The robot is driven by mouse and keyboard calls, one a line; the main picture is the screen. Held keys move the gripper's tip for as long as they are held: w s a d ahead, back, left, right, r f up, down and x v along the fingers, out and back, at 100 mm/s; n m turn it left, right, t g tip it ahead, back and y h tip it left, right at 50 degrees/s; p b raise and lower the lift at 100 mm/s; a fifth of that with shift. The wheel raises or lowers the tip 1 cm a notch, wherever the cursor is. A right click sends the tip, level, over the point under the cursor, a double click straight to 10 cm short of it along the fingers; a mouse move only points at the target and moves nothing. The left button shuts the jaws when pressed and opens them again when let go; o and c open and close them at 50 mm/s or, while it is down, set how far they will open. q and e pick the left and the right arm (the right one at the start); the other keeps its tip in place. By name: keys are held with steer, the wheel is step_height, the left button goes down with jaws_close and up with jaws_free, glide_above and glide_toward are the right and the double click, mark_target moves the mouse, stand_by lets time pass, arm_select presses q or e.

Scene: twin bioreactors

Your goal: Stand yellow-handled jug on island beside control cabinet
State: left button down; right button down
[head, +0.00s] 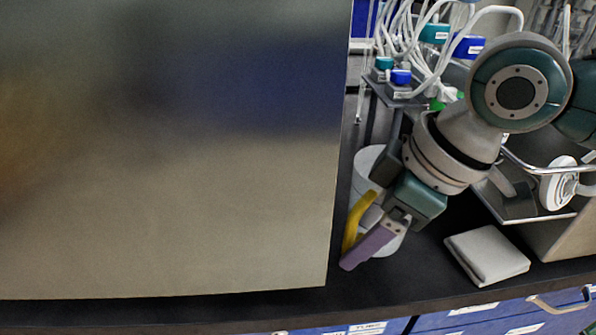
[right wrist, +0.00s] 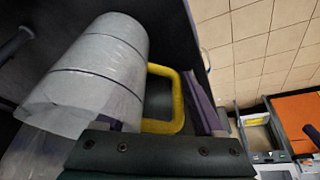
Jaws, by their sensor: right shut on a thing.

===============

Word for word, please, restate the lines of the listing from the one holding "[head, +0.00s]" down to the last line, leaving out any pictures.

[head, +0.00s] 
[right wrist, +0.00s] 
Jaws, by their sensor: right shut on a thing.

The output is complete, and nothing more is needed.